In this assignment, you will complete the retrieval pipeline we have built with the Lucene toolkit since MP1, with a special focus on document ranking. We are aware that some of the functions already exist in Lucene, but we'd like you to add them yourself for this assignment. This assignment is a group assignment, i.e., one report per group. And you are supposed to work with your course project teammates to finish this assignment.

The assignment is composed of the following parts consisting of 100 total points:

• Overview of Retrieval Models
  • Boolean model
    
  • Vector space models: TF-IDF dot product, Okapi BM25 and pivoted length normalization
  • Language models: Jelinek-Mercer and Dirichlet prior smoothing
• Scoring functions in Lucene (30 points)
• Running Lucene
• Questions (70 points)

The 30 points in the scoring functions are for coding completion -- it has to be done in the correct way, and you need to explain your implementation in your report (paste the modified code section).

The 70 points are for correct, justified answers to the questions at the end, and reasonable search performance generated by your implementations.

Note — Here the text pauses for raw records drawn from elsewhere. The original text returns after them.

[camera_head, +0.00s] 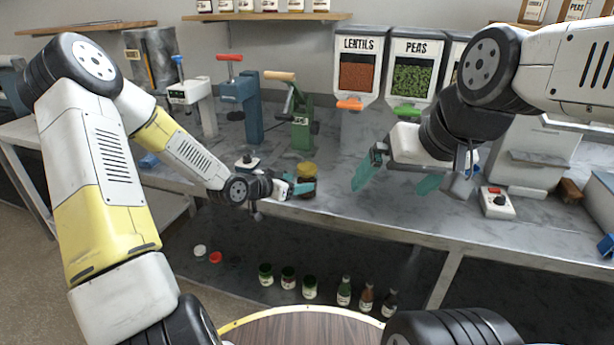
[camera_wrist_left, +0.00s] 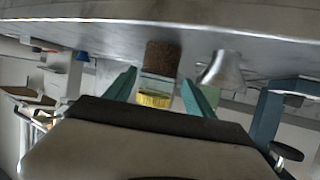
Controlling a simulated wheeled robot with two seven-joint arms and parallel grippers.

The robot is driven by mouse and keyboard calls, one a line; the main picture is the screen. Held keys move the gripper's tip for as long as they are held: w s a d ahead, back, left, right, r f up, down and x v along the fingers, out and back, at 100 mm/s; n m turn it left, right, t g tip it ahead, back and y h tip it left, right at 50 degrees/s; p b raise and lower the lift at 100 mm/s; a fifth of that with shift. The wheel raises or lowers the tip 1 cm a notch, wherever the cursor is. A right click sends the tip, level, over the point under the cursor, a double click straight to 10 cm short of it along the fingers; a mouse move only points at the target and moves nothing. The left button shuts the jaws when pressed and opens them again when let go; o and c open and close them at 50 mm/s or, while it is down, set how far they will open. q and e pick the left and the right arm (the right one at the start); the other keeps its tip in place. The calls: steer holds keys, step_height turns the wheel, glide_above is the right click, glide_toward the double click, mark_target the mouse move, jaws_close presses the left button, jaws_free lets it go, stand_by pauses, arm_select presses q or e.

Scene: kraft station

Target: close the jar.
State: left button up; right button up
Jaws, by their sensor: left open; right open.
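A small jar (camera_head: 308,186) with dark brown contents stands on the grey worktop near its front edge. A gold-yellow lid (camera_head: 307,170) is at its top; I cannot tell how tightly it sits. My left gripper (camera_head: 297,188) is at the jar, partly covering it. In the left wrist view, its two teal fingers (camera_wrist_left: 160,94) are open, one on each side of the jar (camera_wrist_left: 162,58) and its gold lid (camera_wrist_left: 153,100). Contact is not clear. My right gripper (camera_head: 397,181) is open and empty, above the worktop to the right.
Hand-operated machines, including a green press (camera_head: 301,120) and a blue one (camera_head: 240,108), stand behind the jar. Lentil (camera_head: 360,72) and pea (camera_head: 412,80) dispensers are behind my right gripper. A red-button box (camera_head: 496,203) is at right. Several jars and bottles (camera_head: 344,291) stand below the worktop.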

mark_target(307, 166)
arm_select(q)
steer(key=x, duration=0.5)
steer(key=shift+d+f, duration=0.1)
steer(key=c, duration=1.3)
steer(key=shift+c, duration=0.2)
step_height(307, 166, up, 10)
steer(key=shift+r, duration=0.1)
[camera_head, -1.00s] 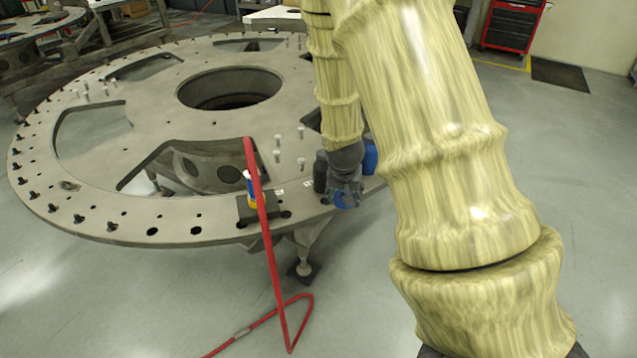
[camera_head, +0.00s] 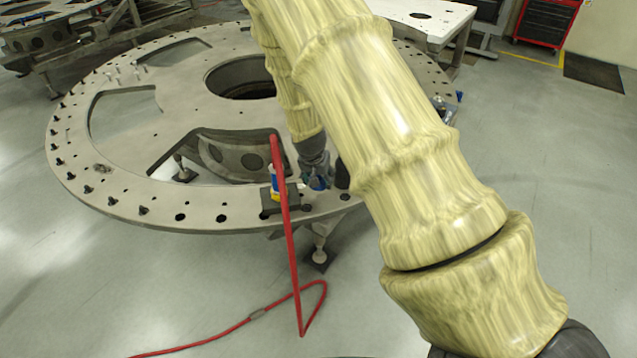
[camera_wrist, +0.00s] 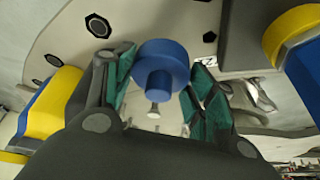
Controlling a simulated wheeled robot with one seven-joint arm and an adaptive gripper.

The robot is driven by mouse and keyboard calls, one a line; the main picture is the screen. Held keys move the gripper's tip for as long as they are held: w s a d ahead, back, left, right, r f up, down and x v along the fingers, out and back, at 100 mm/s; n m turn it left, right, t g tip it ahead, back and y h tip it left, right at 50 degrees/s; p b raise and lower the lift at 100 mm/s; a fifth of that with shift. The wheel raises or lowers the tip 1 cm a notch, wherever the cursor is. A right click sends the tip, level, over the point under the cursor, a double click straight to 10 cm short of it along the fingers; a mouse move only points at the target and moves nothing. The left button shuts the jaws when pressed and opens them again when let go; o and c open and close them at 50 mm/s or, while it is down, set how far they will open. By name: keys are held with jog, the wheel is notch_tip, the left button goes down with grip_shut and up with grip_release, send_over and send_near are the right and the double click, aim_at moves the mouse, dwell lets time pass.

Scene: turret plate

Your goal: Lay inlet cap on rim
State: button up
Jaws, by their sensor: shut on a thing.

Your implementation of MP3 should be largely based on what you already have in MP2. Please download the provided instruction here, and follow it to add the necessary new files and changes into your MP2 project for this assignment. To help you better finish MP3, we provide a reference solution for calculating the required IR evaluation metrics. You can directly replace your implementation with this one.

In the next section, we'll give a brief overview of the six retrieval functions you'll need to implement.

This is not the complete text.